> [Extracted material]:
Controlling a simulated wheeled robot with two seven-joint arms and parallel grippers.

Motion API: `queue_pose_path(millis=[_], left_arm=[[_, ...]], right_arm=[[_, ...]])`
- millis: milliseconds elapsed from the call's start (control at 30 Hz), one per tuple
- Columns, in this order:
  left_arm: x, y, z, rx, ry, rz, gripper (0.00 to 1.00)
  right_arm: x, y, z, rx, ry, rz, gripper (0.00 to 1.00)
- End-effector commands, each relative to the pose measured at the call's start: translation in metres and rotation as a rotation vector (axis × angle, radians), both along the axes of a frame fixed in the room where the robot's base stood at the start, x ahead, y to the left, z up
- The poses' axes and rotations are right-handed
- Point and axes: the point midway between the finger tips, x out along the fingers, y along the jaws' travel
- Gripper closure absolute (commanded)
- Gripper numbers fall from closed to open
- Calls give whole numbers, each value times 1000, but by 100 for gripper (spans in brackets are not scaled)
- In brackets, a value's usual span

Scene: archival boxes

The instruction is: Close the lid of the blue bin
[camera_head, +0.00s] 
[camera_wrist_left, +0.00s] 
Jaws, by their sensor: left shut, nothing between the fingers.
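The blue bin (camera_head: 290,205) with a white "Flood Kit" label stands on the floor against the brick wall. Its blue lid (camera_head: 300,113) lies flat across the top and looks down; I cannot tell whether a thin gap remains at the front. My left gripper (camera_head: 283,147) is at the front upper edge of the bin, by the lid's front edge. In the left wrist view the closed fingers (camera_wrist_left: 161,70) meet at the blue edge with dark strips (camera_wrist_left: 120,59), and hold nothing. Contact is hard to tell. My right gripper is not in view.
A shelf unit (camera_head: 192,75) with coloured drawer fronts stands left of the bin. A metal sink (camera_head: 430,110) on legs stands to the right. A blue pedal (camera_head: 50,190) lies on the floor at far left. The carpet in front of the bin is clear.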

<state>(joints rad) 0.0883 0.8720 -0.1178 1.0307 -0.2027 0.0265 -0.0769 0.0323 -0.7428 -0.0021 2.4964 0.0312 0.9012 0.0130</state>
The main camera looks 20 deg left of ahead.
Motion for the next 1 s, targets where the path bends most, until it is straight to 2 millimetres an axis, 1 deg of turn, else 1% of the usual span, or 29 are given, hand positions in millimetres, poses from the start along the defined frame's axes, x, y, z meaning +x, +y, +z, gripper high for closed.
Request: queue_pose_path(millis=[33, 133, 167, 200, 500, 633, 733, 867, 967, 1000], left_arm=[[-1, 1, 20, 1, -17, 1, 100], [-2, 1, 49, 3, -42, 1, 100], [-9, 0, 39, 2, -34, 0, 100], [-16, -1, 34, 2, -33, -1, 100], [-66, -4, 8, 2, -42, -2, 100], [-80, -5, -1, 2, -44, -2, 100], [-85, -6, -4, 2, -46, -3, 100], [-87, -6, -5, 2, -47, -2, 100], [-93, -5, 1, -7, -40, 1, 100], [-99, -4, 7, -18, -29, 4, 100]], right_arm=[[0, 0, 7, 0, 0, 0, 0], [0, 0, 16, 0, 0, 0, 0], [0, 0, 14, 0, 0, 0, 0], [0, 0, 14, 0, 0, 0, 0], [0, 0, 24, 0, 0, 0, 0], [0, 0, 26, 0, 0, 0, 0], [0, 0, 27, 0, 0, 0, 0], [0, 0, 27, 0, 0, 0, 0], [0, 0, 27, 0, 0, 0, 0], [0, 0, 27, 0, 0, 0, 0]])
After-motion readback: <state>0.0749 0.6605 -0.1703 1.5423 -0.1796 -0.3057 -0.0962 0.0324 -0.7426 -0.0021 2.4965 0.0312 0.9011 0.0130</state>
==
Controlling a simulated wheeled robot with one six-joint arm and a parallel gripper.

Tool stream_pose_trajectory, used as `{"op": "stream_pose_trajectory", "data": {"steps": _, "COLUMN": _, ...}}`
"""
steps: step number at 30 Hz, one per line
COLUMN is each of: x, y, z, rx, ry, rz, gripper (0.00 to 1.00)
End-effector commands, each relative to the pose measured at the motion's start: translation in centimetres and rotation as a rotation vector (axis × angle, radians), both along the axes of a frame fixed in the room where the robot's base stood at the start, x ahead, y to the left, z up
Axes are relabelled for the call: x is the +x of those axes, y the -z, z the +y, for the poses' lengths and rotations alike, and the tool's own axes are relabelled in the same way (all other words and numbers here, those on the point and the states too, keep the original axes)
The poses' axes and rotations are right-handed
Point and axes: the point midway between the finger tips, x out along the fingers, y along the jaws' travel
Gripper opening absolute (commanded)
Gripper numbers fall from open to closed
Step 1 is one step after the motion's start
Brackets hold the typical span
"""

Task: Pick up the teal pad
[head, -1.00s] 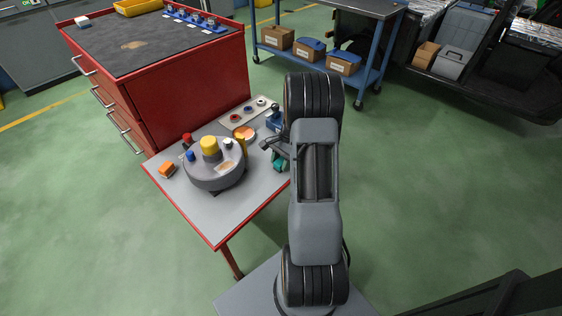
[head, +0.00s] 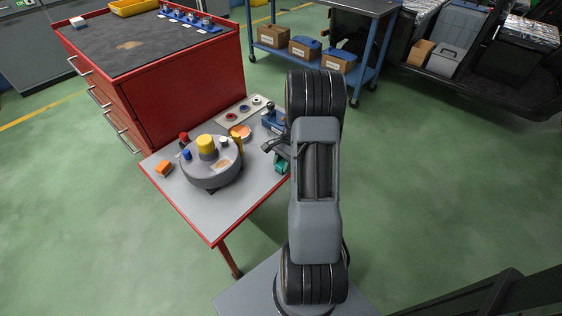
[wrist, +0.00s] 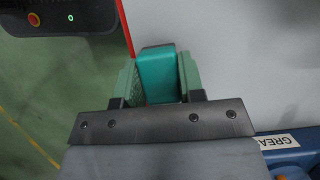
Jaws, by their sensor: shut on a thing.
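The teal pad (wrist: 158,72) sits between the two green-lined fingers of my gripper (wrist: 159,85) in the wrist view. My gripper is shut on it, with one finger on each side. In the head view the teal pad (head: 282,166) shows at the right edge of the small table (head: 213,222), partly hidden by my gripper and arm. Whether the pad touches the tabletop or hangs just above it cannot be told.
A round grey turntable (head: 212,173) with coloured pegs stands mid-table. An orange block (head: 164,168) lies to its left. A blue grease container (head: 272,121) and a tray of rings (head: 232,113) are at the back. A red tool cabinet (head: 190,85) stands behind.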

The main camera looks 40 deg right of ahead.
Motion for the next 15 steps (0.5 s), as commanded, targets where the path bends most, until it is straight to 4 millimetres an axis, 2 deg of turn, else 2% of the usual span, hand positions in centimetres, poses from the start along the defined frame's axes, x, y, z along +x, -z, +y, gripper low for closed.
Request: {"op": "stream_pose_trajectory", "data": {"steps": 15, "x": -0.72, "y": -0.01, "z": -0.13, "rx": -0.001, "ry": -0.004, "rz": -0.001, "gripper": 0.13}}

> [Aim]: Start with the line that holds "COLUMN is each" and finish with the line that holds "Gripper numbers fall from open to closed". Transcribe each line in between exactly, and those two as well.

> [Solved problem]:
COLUMN is each of: x, y, z, rx, ry, rz, gripper (0.00 to 1.00)
End-effector commands, each relative to the pose measured at the motion's start: translation in centimetres and rotation as a rotation vector (axis × angle, radians), both along the axes of a frame fixed in the room where the robot's base stood at the start, x ahead, y to the left, z up
Axes are relabelled for the call: x is the +x of those axes, y the -z, z the +y, for the poses' lengths and rotations alike, and the tool's own axes are relabelled in the same way (all other words and numbers here, those on the point and the states too, keep the original axes)
The poses' axes and rotations are right-handed
Point and axes: the point midway between the finger tips, x out along the fingers, y along the jaws' travel
Gripper opening absolute (commanded)
Gripper numbers fall from open to closed

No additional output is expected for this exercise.